Parte da nova experiência que vocês estão tentando criar passa por novos dispositivos. Colocar novos aparelhos na mão das pessoas é bem mais difícil que um aplicativo. Posso te dar um exemplo: ainda não há, no Brasil,  vendas oficiais de nenhum dos óculos de realidade virtual que vocês lançaram. Há impostos, problemas de fabricação, homologação. Isso não pode criar uma disparidade no acesso à tecnologia? 

O objetivo é chegar a todos os lugares. Queremos fazer tecnologia para todos, não bens de luxo que só algumas pessoas poderão comprar. Mas há habilidades que precisamos desenvolver. Fabricar o hardware, entender a logística de vendas físicas, entregas, assistência técnica, queremos entender tudo isso nos países em que estamos antes de expandir pelo mundo. Mas claramente é algo que nós queremos fazer. 

O sr. diz se inspirar em Bill Gates e seu trabalho com filantropia. Ele se afastou da Microsoft para dedicar sua atenção a esse tema. Há um futuro do Facebook sem Mark Zuckerberg?
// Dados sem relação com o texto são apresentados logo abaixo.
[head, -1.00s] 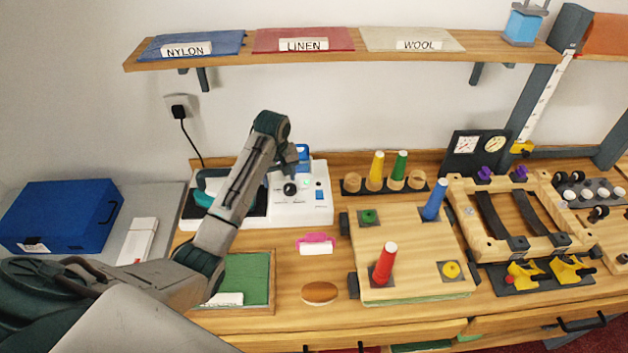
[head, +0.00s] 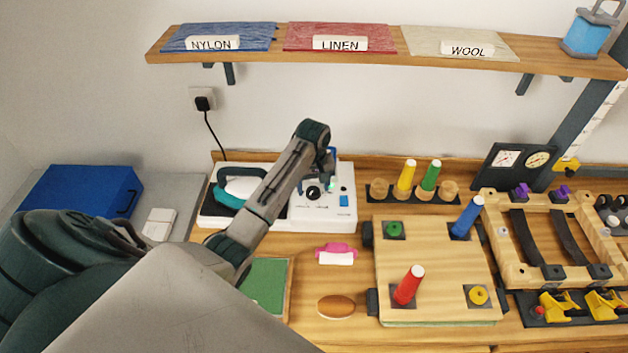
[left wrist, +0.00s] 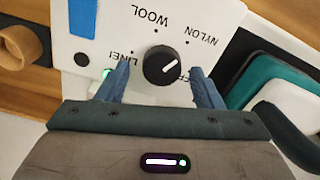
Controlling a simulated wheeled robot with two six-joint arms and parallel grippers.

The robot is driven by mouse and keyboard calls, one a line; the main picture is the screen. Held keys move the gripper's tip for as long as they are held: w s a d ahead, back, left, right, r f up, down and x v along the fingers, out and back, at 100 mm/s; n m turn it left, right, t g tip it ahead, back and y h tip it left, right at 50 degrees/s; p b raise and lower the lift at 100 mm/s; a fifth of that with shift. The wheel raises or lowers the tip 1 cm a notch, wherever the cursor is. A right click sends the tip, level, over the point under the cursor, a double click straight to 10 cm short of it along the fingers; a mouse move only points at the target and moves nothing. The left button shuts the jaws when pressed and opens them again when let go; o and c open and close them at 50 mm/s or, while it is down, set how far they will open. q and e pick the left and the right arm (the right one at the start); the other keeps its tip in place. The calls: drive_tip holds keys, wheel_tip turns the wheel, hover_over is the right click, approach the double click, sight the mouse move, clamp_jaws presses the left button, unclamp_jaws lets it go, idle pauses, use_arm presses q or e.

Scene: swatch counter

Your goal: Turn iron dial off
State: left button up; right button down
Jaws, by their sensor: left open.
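The iron dial (left wrist: 159,65) is a round black knob with a white pointer line on a white panel. In the left wrist view the pointer aims right and slightly up, toward the side with NYLON and a partly hidden label. WOOL and LINEN labels are on the other side. The dial also shows in the head view (head: 313,192) on the white iron station (head: 336,217). My left gripper (left wrist: 161,69) is open, its blue-grey fingers on either side of the dial with gaps visible. It also shows in the head view (head: 328,172). My right gripper is out of view.
A teal iron (head: 228,195) rests on the station left of the dial. A blue switch (left wrist: 82,17) is on the panel. Right of the station stand cones (head: 406,176) and a peg board (head: 440,262). A pink-handled roller (head: 337,250) lies in front.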

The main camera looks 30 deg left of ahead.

 Não, não em um futuro breve. Hoje, me dedico às duas coisas, mas gasto mais tempo no Facebook. Acredito que o trabalho que estamos fazendo aqui é muito importante e quero ter certeza de que estamos fazendo-o corretamente. Filantropia é algo que acredito que haverá impacto também, mas no longo prazo. Mas creio que o trabalho que temos aqui é realmente excitante.